Pour éviter l’impact carbone et les travers d’un long transport en containers où les avocats sont aspergés de gaz éthylène pour arriver mûrs sur les étals (avec souvent un côté pourri et l’autre pas mûr, à cause des chocs subis), il vaut mieux suivre les saisons et les acheter d’origine européenne. L’Espagne a pris la tête du peloton, devant le Portugal, la Grèce, Chypre et la France. Proche de la surproduction (elle en exporte 38.000 tonnes en France), elle va devoir davantage irriguer et traiter. Enfin, même si grâce à leur carapace brune, très peu de résidus de pesticides pénètrent leur chair, le label bio est une sécurité pour la santé, mais aussi pour les enjeux environnementaux et sociétaux.

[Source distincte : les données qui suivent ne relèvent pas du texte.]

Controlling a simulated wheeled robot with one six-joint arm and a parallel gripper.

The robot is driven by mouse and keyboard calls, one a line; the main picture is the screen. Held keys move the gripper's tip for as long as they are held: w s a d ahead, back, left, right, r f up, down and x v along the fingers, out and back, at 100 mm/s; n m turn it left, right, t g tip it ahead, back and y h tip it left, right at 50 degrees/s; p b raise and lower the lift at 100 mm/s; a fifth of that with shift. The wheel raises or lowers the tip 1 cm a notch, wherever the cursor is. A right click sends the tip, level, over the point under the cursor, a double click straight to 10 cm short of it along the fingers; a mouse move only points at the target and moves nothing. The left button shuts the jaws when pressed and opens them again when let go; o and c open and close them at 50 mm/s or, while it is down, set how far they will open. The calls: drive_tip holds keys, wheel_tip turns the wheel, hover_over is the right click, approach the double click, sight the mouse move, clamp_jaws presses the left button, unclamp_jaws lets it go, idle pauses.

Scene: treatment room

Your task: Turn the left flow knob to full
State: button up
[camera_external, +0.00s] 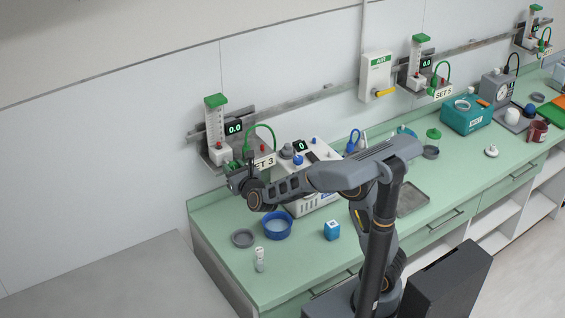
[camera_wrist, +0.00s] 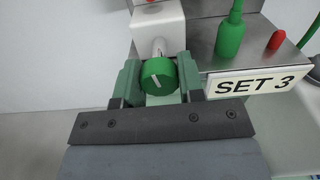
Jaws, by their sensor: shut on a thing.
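The left flow knob (camera_wrist: 158,76) is a green round knob with a white pointer line, on the front of the white flowmeter block (camera_wrist: 157,24) in the wrist view. The pointer line slants slightly, its top leaning left. My gripper (camera_wrist: 157,82) has one green-grey finger on each side of the knob and is shut on it. The display (camera_external: 234,127) by this flowmeter reads 0.0.
A second flowmeter (camera_external: 418,62), marked SET 5, and a yellow-levered AIR box (camera_external: 377,76) hang farther right on the wall rail.

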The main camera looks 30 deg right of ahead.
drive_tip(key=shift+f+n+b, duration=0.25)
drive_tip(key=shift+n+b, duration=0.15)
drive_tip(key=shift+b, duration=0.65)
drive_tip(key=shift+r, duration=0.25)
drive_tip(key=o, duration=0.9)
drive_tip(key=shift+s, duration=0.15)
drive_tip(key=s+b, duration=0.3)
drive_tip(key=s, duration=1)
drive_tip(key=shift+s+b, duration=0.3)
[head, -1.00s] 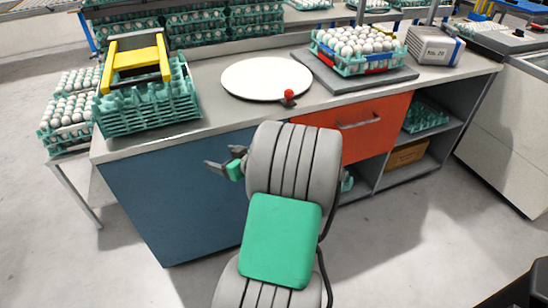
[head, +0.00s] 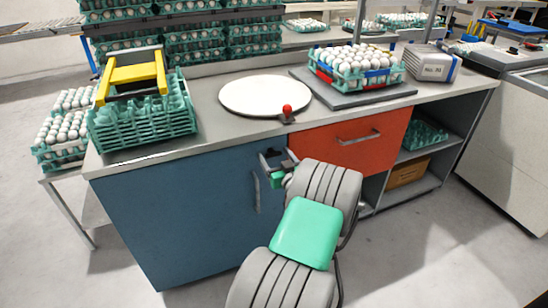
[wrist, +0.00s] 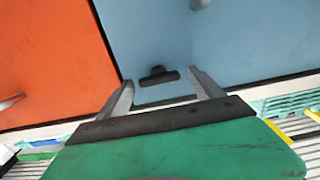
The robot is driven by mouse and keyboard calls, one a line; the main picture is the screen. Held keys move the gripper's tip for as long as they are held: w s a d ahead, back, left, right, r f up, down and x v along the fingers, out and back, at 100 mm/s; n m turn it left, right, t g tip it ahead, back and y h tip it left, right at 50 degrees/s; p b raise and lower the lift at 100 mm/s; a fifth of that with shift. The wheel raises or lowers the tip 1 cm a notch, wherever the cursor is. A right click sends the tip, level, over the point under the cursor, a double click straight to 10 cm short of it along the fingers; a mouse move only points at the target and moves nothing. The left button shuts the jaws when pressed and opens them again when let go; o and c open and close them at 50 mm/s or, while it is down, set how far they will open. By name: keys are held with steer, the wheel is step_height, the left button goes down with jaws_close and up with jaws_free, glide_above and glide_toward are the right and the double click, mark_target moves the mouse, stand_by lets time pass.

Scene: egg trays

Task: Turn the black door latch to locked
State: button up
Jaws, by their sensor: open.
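The black door latch (wrist: 158,76) shows in the wrist view as a short dark bar with a rounded hub, near the blue door's edge beside the orange drawer. Its bar lies about parallel to the door's top edge. My gripper (wrist: 160,78) is open, with one finger on each side of the latch in that view; I cannot tell whether either touches it. In the head view, my gripper (head: 274,158) is at the upper right corner of the blue door (head: 180,210), and the latch cannot be made out clearly.
The orange drawer (head: 385,128) with a bar handle is right of the door. The door's grey handle (head: 256,190) is just below my gripper. A red-knobbed lever (head: 287,112) and a white round plate (head: 265,94) are on the worktop above.

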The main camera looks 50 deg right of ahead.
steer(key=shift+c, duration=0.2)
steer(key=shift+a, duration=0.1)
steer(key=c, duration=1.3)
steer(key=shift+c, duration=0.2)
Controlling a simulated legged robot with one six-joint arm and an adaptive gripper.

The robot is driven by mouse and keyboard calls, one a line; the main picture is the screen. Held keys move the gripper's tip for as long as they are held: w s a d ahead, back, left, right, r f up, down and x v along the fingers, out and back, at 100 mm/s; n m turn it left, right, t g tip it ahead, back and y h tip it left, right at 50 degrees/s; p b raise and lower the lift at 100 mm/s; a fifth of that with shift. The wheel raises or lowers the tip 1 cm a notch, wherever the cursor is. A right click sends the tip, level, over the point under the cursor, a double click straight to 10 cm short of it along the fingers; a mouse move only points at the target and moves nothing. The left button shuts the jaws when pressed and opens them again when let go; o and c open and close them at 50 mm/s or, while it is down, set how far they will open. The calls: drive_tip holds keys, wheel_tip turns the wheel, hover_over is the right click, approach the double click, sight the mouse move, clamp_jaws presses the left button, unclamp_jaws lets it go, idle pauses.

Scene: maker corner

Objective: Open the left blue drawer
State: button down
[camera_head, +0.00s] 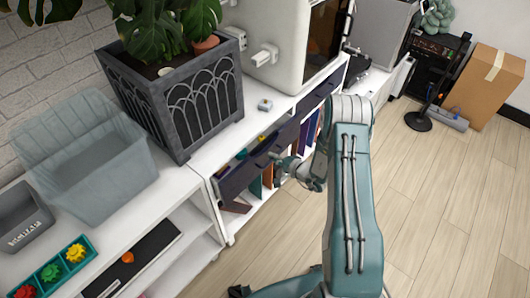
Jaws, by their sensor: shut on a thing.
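The left blue drawer (240,178) is in the white cabinet below the planter. It stands partly pulled out, and a few small coloured items show inside over its front. My gripper (279,162) is at the right part of this drawer's front, shut on its handle. The handle itself is mostly hidden by the fingers. The right blue drawer (319,95) sits further back along the same cabinet and looks closed.
A dark planter (185,105) with a leafy plant stands on the cabinet top, with a white machine (281,45) beyond it. A clear bin (85,160) is at left. Books stand on the shelf under the drawers. Wooden floor (440,190) at right is clear; a cardboard box (484,88) stands far back.

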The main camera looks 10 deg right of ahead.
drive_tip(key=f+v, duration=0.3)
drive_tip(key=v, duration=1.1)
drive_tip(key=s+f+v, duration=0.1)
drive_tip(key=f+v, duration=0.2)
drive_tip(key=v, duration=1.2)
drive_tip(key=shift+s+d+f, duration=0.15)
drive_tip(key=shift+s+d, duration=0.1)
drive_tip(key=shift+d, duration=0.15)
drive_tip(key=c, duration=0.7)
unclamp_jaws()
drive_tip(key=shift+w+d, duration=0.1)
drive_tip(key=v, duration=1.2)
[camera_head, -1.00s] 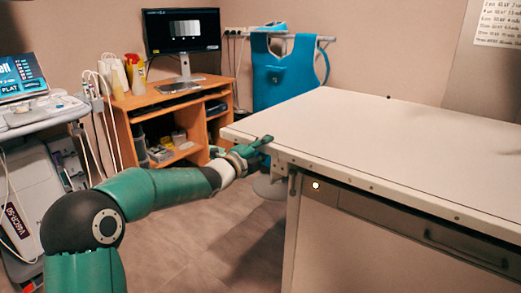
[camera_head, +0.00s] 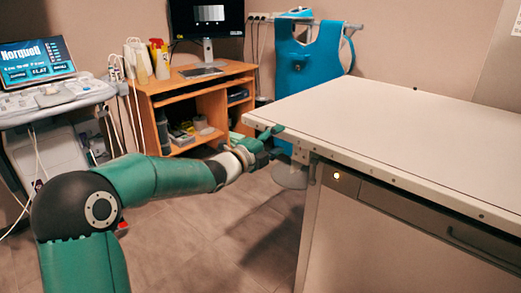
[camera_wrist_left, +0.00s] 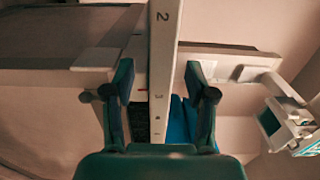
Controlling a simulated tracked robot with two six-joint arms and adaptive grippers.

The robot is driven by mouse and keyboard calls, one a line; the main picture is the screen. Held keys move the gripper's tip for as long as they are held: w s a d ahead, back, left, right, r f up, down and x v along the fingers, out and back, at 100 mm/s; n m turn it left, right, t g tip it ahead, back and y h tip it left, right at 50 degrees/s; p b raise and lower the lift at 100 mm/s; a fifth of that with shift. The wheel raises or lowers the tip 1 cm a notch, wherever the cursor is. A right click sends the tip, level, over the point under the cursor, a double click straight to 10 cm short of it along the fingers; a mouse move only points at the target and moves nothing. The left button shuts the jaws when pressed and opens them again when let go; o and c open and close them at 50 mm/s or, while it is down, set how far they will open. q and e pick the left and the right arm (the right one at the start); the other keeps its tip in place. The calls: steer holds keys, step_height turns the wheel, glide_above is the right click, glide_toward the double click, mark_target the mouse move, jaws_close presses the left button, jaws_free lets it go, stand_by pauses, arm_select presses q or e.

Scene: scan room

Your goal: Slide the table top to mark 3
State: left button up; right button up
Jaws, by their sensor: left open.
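The white table top (camera_head: 400,120) lies on the table at the right in the head view, its near-left corner pointing towards my arm. My left gripper (camera_head: 265,143) is at the front edge close to that corner, with one finger above the edge. In the left wrist view the open fingers of my left gripper (camera_wrist_left: 158,85) stand on either side of a pale strip (camera_wrist_left: 161,55). The strip carries a "2" and, between the fingers, what looks like a "3". I cannot tell whether either finger touches it. My right gripper is not in view.
A table base (camera_head: 390,235) with a drawer and a small lit lamp (camera_head: 337,175) is under the top. A wooden desk (camera_head: 190,90) with a monitor (camera_head: 206,17) stands behind. A blue apron (camera_head: 305,60) hangs behind the table. An ultrasound cart (camera_head: 55,98) is at the left.

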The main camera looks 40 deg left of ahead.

La France produit de délicieux avocats

Grâce à leur climat, la Guadeloupe produit 73 tonnes d’avocats par an, la Martinique 128 tonnes, la Guyane 440 tonnes, La Réunion 562 tonnes et Mayotte 608 tonnes*. Initiées au début des années 1980, puis abandonnées, les cultures d’avocatiers corses ont repris et ont insufflé d’autres vocations sur le continent. Les Pyrénées et la Côte d’Azur possèdent désormais leurs filières durables et responsables. Ce qui permet de les déguster au cœur de leur saison, en hiver.

*Source : Interfel

Une cueillette de l’avocat à la main

« Il y avait un avocatier d’une cinquantaine d’années sur l’une de nos parcelles d’agrumes. Mon père en a planté trois autres et, bientôt, il y en aura une dizaine. Avec la montagne qui tombe dans la mer, le climat et le sol des Alpes-Maritimes se prêtent à leur culture. Nos récoltes varient de 500 à 2.000 fruits, car le réchauffement climatique crée de sévères épisodes de gel. Nous avons choisi de les laisser vivre leur cycle naturel, sans jamais chercher à les optimiser. Le gros de la cueillette se fait, à la main, entre janvier et mars, quand les avocats ont déjà leur taille adulte mais bien avant qu’ils ne soient mûrs, puis ils sont expédiés sous 24 heures.« 

Merci à Adrien Gannac, producteur et président de la Maison Gannac, autrefois Maison du Citron, sur les hauteurs de Menton. Lui et son père, Laurent, produisent des agrumes d’excellence (IGP bio) et soignent avec amour quelques avocatiers. Environ 2,90 € pièce.